Date:   Wed, 10 Nov 2021 19:07:21 -0800
From:   "Paul E. McKenney" <paulmck@kernel.org>
To:     Feng Tang <feng.tang@intel.com>
Cc:     Waiman Long <longman@redhat.com>,
        John Stultz <john.stultz@linaro.org>,
        Thomas Gleixner <tglx@linutronix.de>,
        Stephen Boyd <sboyd@kernel.org>, linux-kernel@vger.kernel.org,
        Peter Zijlstra <peterz@infradead.org>,
        Cassio Neri <cassio.neri@gmail.com>,
        Linus Walleij <linus.walleij@linaro.org>,
        Frederic Weisbecker <frederic@kernel.org>
Subject: Re: [PATCH 0/2] clocksource: Avoid incorrect hpet fallback
Message-ID: <20211111030721.GJ641268@paulmck-ThinkPad-P17-Gen-1>
Reply-To: paulmck@kernel.org
References: <20211110221732.272986-1-longman@redhat.com>
 <20211111012301.GA15663@shbuild999.sh.intel.com>
 <551c33a1-25d0-a840-f26b-238bee51d4ec@redhat.com>
 <20211111015331.GA15724@shbuild999.sh.intel.com>
MIME-Version: 1.0
Content-Type: text/plain; charset=us-ascii
Content-Disposition: inline
In-Reply-To: <20211111015331.GA15724@shbuild999.sh.intel.com>
Precedence: bulk

On Thu, Nov 11, 2021 at 09:53:31AM +0800, Feng Tang wrote:
> On Wed, Nov 10, 2021 at 08:30:10PM -0500, Waiman Long wrote:
> > 
> > On 11/10/21 20:23, Feng Tang wrote:
> > > Hi Waiman, Paul,
> > > 
> > > On Wed, Nov 10, 2021 at 05:17:30PM -0500, Waiman Long wrote:
> > > > It was found that when an x86 system was being stressed by running
> > > > various different benchmark suites, the clocksource watchdog might
> > > > occasionally mark TSC as unstable and fall back to hpet which will
> > > > have a signficant impact on system performance.
> > > We've seen similar cases while running 'netperf' and 'lockbus/ioport'
> > > cases of 'stress-ng' tool.
> > > 
> > > In those scenarios, the clocksource used by kernel is tsc, while
> > > hpet is used as watchdog.

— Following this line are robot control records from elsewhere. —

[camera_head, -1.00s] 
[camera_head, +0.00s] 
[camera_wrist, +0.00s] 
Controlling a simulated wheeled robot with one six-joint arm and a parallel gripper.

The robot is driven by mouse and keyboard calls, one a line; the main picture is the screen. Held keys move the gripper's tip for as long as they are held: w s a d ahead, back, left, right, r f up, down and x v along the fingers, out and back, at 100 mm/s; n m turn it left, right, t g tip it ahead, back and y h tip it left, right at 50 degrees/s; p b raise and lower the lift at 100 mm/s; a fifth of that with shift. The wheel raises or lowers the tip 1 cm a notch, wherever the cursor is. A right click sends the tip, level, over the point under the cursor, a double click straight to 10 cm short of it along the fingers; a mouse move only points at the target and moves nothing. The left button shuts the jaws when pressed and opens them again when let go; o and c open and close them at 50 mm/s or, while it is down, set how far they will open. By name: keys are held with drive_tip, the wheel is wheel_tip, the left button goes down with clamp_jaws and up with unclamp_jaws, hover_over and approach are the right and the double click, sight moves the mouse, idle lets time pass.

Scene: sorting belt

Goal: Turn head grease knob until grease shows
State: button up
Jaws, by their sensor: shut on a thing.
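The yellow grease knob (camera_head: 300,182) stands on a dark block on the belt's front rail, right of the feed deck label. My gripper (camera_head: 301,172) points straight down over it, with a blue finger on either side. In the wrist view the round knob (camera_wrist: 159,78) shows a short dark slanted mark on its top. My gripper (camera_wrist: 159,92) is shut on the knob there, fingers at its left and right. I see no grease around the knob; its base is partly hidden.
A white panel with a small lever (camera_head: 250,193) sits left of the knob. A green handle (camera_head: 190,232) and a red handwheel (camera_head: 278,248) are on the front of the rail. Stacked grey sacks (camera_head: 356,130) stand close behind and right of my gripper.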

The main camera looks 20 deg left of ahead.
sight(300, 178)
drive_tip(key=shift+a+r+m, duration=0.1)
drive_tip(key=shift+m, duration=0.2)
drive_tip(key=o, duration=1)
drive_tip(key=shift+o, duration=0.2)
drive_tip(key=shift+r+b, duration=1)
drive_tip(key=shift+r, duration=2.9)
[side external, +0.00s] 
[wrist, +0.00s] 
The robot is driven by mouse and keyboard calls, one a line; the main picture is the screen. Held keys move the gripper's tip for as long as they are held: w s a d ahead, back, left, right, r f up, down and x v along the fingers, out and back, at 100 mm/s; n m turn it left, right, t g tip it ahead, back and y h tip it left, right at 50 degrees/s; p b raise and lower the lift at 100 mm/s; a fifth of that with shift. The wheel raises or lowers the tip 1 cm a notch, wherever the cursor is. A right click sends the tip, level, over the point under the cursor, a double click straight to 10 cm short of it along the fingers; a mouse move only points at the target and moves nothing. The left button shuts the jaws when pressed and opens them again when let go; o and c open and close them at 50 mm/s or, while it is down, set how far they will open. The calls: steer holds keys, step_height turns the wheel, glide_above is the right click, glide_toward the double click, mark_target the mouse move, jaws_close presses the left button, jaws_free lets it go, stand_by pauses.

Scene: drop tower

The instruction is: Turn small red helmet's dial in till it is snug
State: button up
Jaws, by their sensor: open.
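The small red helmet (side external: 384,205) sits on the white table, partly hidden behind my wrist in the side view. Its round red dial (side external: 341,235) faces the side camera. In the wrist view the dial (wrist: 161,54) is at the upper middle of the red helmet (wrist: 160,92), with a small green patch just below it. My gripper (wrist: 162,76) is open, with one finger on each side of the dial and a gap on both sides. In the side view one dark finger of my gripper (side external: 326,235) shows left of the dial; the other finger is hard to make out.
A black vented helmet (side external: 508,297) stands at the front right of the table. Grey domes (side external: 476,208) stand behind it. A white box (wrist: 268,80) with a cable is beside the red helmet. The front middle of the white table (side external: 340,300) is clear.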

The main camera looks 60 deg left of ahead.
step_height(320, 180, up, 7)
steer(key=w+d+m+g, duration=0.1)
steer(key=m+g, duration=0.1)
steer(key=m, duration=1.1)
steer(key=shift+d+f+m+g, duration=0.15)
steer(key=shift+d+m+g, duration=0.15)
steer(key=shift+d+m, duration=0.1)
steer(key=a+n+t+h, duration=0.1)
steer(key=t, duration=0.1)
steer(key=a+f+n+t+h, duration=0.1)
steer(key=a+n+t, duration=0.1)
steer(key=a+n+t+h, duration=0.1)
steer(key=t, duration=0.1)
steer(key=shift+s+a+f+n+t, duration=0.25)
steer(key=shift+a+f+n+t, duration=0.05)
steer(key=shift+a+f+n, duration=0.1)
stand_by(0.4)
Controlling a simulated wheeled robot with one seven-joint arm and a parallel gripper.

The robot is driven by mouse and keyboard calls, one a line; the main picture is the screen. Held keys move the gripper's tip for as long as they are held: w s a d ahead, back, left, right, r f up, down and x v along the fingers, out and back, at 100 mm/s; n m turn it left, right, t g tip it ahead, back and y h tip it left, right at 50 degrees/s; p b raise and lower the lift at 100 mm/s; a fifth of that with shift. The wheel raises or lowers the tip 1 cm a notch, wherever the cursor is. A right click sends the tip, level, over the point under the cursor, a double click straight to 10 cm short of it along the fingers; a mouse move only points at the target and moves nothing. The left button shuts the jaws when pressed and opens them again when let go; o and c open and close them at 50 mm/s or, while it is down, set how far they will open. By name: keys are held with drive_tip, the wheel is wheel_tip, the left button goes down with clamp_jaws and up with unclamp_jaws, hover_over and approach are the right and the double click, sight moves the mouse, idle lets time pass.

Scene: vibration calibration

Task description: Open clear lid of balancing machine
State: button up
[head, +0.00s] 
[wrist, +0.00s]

And when the "screwing" happens, we found
> > > mostly it's the hpet's 'fault', that when system is under extreme
> > > pressure, the read of hpet could take a long time, and even 2
> > > consecutive read of hpet will have a big gap (up to 1ms+) in between.
> > > So the screw we saw is actually caused by hpet instead of tsc, as
> > > tsc read is a lightweight cpu operation
> > > 
> > > I tried the following patch to detect the screw of watchdog itself,
> > > and avoid wrongly judging the tsc to be unstable. It does help in
> > > our tests, please help to review.
> > > 
> > > And one futher idea is to also adding 2 consecutive read of current
> > > clocksource, and compare its gap with watchdog's, and skip the check
> > > if the watchdog's is bigger.
> > 
> > That is what I found too. And I also did a 2nd watchdog read to compare the
> > consecutive delay versus half the threshold and skip the test if it exceeds
> > it. My patch is actually similar in concept to what your patch does.
>  
> Aha, yes, I missed that.
> 
> I just got to office, and saw the disucssion around 0/2 patch and replied,
> without going through the patches, sorry about that.
> 
> 0day reported some cases about stress-ng testing, and we are still testing
> differenct cases we've seen.

Whichever way it happens, I agree that an extra read to correctly
attribute the latency could be very effective!  Good on you both!

							Thanx, Paul